◆ **Exercise details**: Copy exactly the lines from the beginning of the data down to and including the line holding "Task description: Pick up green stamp", without any pictures.

◆ **Provided material**:
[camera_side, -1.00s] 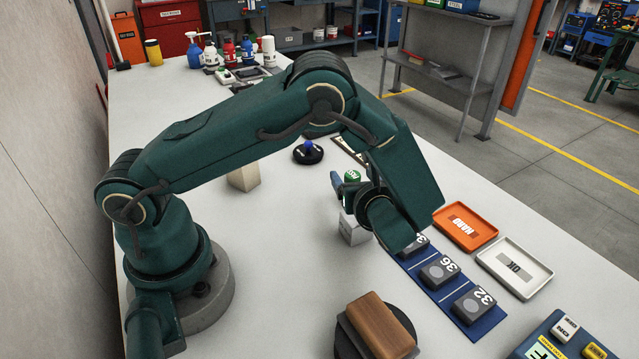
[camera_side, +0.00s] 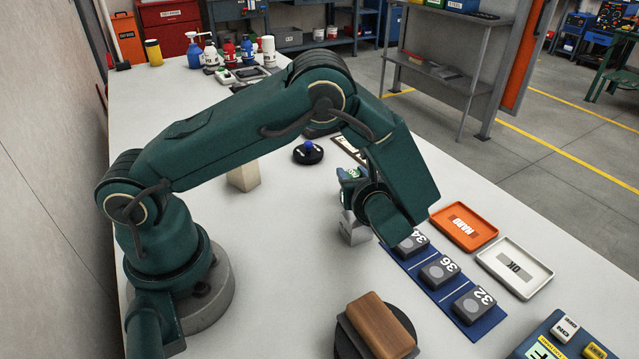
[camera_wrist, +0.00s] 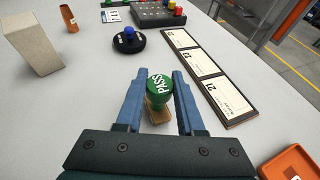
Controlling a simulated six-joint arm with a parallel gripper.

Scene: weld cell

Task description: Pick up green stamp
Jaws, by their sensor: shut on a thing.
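The green stamp (camera_wrist: 161,86) has a round green top marked PASS and a wooden base. In the wrist view it stands between the two blue fingers of my gripper (camera_wrist: 158,95), which is shut on it. In the side view my gripper (camera_side: 352,182) is over the white table, and its fingers and my wrist hide much of the stamp. I cannot tell whether the stamp's base touches the table.
A black round holder with a blue knob (camera_side: 308,152) stands behind. A card strip (camera_wrist: 210,80) lies right of the stamp. An orange HARD tray (camera_side: 464,226), a white OK tray (camera_side: 537,282) and a blue mat (camera_side: 492,322) with numbered blocks lie to the right.

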◆ **Correct output**:
[camera_side, -1.00s] 
[camera_side, +0.00s] 
[camera_wrist, +0.00s] 
Controlling a simulated six-joint arm with a parallel gripper.

Scene: weld cell

Task description: Pick up green stamp

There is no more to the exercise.